WHAT NEEDS TO BE DONE —
Please give the data below again in full, exactly as it stands.

===== COLLECTED MATERIAL =====

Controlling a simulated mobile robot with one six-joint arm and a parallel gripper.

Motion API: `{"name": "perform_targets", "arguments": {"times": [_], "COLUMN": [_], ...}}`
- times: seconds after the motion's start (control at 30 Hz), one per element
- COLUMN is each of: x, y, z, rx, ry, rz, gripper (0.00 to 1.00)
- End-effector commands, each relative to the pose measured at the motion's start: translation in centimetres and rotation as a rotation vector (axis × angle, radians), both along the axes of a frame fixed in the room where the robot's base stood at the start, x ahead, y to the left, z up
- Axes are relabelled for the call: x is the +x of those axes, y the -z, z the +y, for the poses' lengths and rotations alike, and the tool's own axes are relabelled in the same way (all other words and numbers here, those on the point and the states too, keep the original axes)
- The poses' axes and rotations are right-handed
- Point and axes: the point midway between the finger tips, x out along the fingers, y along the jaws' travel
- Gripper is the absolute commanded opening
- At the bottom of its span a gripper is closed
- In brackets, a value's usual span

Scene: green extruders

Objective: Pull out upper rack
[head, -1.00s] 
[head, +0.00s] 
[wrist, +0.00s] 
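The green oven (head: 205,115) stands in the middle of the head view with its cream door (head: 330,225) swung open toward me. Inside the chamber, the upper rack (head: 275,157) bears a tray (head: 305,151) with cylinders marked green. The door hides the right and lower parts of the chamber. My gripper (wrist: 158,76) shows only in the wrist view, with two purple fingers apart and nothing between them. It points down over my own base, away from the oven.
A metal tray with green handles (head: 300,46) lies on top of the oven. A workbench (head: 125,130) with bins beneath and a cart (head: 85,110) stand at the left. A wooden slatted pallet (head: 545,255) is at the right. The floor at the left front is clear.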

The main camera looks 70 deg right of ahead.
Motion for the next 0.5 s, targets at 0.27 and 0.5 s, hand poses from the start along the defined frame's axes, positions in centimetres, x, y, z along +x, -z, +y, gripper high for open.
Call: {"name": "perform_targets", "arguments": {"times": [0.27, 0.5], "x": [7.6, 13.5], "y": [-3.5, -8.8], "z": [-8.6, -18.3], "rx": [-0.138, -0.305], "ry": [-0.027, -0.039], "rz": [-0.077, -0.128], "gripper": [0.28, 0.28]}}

=====

ANSWER TO THE PROBLEM —
Controlling a simulated mobile robot with one six-joint arm and a parallel gripper.

Motion API: `{"name": "perform_targets", "arguments": {"times": [_], "COLUMN": [_], ...}}`
- times: seconds after the motion's start (control at 30 Hz), one per element
- COLUMN is each of: x, y, z, rx, ry, rz, gripper (0.00 to 1.00)
- End-effector commands, each relative to the pose measured at the motion's start: translation in centimetres and rotation as a rotation vector (axis × angle, radians), both along the axes of a frame fixed in the room where the robot's base stood at the start, x ahead, y to the left, z up
- Axes are relabelled for the call: x is the +x of those axes, y the -z, z the +y, for the poses' lengths and rotations alike, and the tool's own axes are relabelled in the same way (all other words and numbers here, those on the point and the states too, keep the original axes)
- The poses' axes and rotations are right-handed
- Point and axes: the point midway between the finger tips, x out along the fingers, y along the jaws' travel
- Gripper is the absolute commanded opening
- At the bottom of its span a gripper is closed
- In brackets, a value's usual span

Scene: green extruders

Objective: Pull out upper rack
[head, -1.00s] 
[head, +0.00s] 
[wrist, +0.00s] 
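The green oven (head: 205,115) stands in the middle of the head view with its cream door (head: 330,225) swung open toward me. Inside the chamber, the upper rack (head: 275,157) bears a tray (head: 305,151) with cylinders marked green. The door hides the right and lower parts of the chamber. My gripper (wrist: 158,76) shows only in the wrist view, with two purple fingers apart and nothing between them. It points down over my own base, away from the oven.
A metal tray with green handles (head: 300,46) lies on top of the oven. A workbench (head: 125,130) with bins beneath and a cart (head: 85,110) stand at the left. A wooden slatted pallet (head: 545,255) is at the right. The floor at the left front is clear.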

The main camera looks 70 deg right of ahead.
Motion for the next 0.5 s, targets at 0.27 and 0.5 s, hand poses from the start along the defined frame's axes, positions in centimetres, x, y, z along +x, -z, +y, gripper high for open.
Call: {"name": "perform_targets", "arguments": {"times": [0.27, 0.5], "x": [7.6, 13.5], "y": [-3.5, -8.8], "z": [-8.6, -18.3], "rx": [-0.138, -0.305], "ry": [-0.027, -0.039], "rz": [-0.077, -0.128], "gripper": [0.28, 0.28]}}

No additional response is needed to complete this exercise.